Written exercise ::
Exactly the lines from the line holding "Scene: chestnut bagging" to the line holding "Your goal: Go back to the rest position", both lines included, are to be echoed; pictures are not.

The input ::
★ ★ ★ ★

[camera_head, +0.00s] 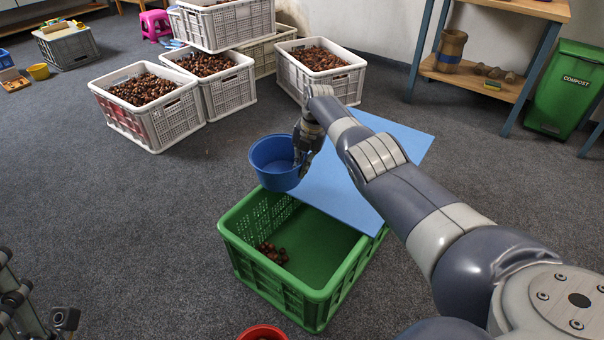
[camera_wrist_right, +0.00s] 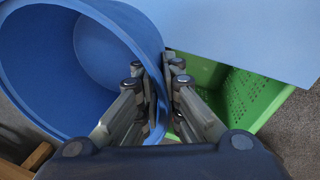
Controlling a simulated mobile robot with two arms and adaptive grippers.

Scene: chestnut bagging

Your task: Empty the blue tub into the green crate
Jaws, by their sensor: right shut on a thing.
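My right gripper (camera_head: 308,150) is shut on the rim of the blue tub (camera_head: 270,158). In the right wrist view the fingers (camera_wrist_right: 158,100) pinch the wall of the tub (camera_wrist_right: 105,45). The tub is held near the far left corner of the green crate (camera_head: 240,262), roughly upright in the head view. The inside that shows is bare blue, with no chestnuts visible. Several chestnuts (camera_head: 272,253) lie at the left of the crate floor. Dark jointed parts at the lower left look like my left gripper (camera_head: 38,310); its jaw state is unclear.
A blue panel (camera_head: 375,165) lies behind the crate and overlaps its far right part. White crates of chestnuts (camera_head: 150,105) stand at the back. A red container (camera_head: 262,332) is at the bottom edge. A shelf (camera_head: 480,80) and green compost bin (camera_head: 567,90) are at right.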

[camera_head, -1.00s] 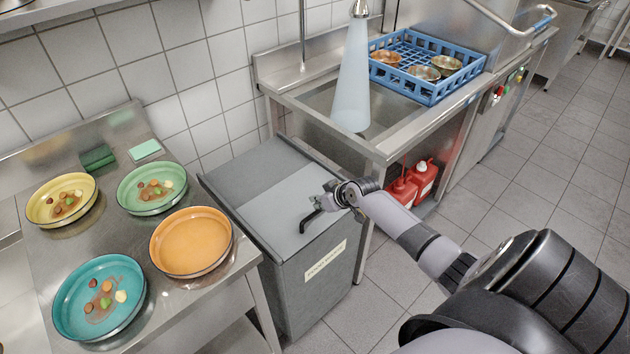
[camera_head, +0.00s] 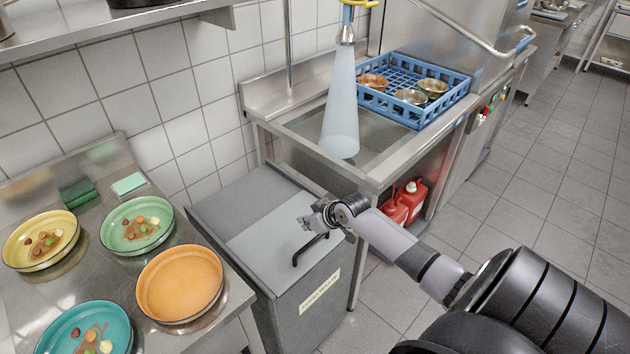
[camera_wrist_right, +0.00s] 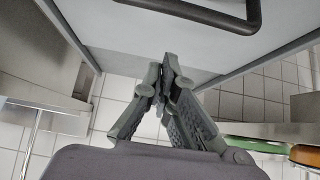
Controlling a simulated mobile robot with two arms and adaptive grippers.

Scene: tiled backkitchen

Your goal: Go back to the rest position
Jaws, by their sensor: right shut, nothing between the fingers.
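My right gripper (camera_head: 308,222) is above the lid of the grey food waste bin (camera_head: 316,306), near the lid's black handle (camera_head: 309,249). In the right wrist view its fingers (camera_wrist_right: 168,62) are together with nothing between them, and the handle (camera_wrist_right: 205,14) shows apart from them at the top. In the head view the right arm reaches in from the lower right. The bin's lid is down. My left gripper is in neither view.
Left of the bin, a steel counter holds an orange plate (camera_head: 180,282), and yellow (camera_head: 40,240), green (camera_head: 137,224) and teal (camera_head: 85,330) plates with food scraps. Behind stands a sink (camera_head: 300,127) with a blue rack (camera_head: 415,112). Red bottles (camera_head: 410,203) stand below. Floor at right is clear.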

★ ★ ★ ★

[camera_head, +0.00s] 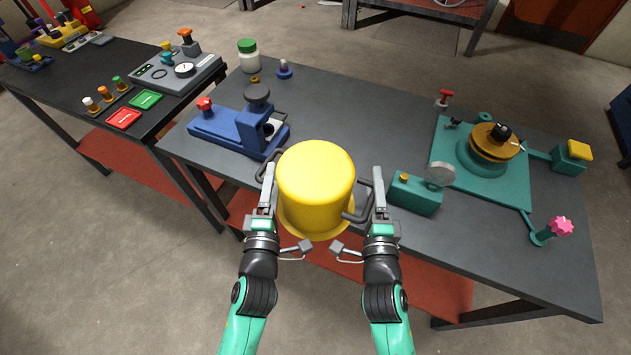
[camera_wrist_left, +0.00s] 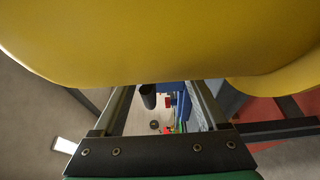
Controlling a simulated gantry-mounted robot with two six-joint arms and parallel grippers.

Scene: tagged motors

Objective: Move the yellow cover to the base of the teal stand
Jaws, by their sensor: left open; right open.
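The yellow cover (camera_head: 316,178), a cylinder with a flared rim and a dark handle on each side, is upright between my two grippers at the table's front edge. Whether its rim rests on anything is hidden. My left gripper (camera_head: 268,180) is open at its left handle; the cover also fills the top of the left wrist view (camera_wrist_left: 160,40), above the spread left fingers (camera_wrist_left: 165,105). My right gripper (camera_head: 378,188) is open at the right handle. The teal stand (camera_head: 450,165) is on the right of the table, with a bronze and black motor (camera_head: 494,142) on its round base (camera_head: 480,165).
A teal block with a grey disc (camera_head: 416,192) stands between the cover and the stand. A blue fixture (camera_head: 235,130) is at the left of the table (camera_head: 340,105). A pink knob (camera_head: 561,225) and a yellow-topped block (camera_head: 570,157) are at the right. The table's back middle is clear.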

★ ★ ★ ★

Solution ::
Scene: chestnut bagging

Your task: Empty the blue tub into the green crate
Jaws, by their sensor: right shut on a thing.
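My right gripper (camera_head: 308,150) is shut on the rim of the blue tub (camera_head: 270,158). In the right wrist view the fingers (camera_wrist_right: 158,100) pinch the wall of the tub (camera_wrist_right: 105,45). The tub is held near the far left corner of the green crate (camera_head: 240,262), roughly upright in the head view. The inside that shows is bare blue, with no chestnuts visible. Several chestnuts (camera_head: 272,253) lie at the left of the crate floor. Dark jointed parts at the lower left look like my left gripper (camera_head: 38,310); its jaw state is unclear.
A blue panel (camera_head: 375,165) lies behind the crate and overlaps its far right part. White crates of chestnuts (camera_head: 150,105) stand at the back. A red container (camera_head: 262,332) is at the bottom edge. A shelf (camera_head: 480,80) and green compost bin (camera_head: 567,90) are at right.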

[camera_head, -1.00s] 
[camera_head, +0.00s] 
[camera_wrist_right, +0.00s] 
Controlling a simulated mobile robot with two arms and adaptive grippers.

Scene: tiled backkitchen

Your goal: Go back to the rest position

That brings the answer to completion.